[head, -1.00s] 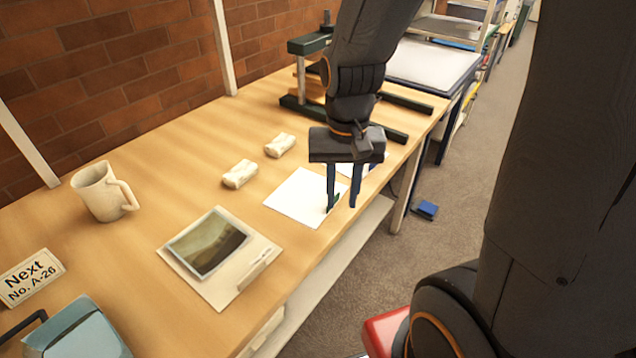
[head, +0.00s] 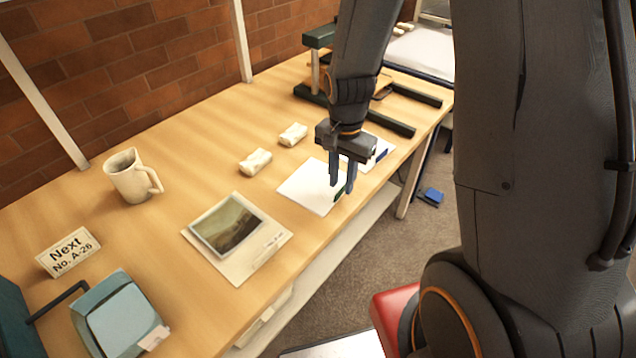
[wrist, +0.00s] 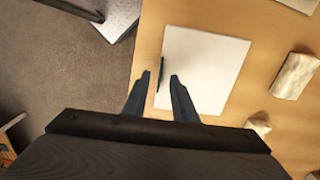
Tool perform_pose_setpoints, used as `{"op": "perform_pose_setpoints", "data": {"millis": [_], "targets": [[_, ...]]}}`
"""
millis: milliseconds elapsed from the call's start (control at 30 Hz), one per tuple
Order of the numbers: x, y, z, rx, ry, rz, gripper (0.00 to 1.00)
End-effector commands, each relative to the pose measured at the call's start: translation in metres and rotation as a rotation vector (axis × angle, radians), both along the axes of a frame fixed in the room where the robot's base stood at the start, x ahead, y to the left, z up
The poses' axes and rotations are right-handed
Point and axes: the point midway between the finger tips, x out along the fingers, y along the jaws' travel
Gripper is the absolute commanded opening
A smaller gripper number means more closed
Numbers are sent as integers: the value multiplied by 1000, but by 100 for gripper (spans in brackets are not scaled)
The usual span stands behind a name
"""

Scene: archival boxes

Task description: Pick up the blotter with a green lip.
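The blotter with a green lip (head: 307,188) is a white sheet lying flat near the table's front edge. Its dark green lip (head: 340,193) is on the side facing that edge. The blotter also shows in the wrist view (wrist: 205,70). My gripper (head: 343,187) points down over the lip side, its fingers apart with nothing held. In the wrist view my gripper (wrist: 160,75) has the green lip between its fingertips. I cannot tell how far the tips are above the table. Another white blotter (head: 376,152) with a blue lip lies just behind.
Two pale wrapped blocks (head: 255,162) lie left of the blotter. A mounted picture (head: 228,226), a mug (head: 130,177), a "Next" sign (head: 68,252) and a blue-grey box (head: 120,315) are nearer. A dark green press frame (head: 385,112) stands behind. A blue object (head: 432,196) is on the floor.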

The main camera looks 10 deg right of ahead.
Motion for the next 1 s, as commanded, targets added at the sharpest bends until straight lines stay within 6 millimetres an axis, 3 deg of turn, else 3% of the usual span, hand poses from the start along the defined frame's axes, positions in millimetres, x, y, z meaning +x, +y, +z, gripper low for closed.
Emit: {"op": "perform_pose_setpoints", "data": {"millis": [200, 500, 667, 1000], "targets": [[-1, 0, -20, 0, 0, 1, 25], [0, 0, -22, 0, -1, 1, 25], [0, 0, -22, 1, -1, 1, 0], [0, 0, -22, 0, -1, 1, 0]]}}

☆ ☆ ☆

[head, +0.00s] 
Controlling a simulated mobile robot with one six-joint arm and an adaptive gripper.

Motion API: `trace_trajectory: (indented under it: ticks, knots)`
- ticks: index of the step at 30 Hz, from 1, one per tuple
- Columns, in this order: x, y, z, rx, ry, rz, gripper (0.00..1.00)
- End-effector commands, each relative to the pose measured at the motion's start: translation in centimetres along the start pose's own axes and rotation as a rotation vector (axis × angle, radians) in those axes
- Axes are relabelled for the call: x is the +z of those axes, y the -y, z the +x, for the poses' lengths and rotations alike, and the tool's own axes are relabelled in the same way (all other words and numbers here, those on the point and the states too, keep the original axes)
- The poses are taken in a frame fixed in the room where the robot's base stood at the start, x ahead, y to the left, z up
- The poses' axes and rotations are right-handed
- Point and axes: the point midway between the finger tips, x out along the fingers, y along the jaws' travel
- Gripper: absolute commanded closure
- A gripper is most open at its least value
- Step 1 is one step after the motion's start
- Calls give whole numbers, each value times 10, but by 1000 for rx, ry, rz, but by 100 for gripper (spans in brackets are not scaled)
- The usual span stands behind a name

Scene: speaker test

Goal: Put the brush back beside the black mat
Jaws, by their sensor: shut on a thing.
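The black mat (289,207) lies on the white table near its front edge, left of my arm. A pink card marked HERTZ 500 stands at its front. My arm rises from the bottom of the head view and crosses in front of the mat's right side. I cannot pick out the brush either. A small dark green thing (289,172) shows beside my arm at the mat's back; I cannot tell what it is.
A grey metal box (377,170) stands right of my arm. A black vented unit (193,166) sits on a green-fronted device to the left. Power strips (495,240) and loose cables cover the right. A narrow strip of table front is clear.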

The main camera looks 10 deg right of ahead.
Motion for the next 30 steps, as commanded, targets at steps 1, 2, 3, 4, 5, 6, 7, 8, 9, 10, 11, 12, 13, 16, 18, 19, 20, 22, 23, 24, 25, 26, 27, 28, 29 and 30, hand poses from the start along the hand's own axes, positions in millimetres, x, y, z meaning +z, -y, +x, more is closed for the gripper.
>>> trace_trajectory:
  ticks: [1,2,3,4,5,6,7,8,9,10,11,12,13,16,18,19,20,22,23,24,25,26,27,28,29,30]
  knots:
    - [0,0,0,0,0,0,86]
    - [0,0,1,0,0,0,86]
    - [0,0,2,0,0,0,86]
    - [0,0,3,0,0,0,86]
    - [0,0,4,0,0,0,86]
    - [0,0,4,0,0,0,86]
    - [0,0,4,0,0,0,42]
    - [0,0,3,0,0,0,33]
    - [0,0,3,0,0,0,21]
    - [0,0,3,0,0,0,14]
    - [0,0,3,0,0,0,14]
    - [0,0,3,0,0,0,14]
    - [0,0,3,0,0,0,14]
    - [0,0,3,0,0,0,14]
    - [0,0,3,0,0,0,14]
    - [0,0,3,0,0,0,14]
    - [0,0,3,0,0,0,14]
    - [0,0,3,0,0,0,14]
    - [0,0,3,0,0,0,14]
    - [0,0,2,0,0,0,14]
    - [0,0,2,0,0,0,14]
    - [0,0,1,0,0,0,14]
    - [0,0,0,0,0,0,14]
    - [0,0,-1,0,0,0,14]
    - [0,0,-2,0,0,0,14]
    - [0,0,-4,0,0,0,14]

☆ ☆ ☆

§ **Prompt**
Print everything from the line with "[head, -1.00s]" down to the line with "Scene: archival boxes" in the entries above, both lines included and nothing more, without the pictures.

§ **Solved exercise**
[head, -1.00s] 
[head, +0.00s] 
[wrist, +0.00s] 
Tool perform_pose_setpoints, used as `{"op": "perform_pose_setpoints", "data": {"millis": [_], "targets": [[_, ...]]}}`
"""
millis: milliseconds elapsed from the call's start (control at 30 Hz), one per tuple
Order of the numbers: x, y, z, rx, ry, rz, gripper (0.00 to 1.00)
End-effector commands, each relative to the pose measured at the call's start: translation in metres and rotation as a rotation vector (axis × angle, radians), both along the axes of a frame fixed in the room where the robot's base stood at the start, x ahead, y to the left, z up
The poses' axes and rotations are right-handed
Point and axes: the point midway between the finger tips, x out along the fingers, y along the jaws' travel
Gripper is the absolute commanded opening
A smaller gripper number means more closed
Numbers are sent as integers: the value multiplied by 1000, but by 100 for gripper (spans in brackets are not scaled)
The usual span stands behind a name
"""

Scene: archival boxes

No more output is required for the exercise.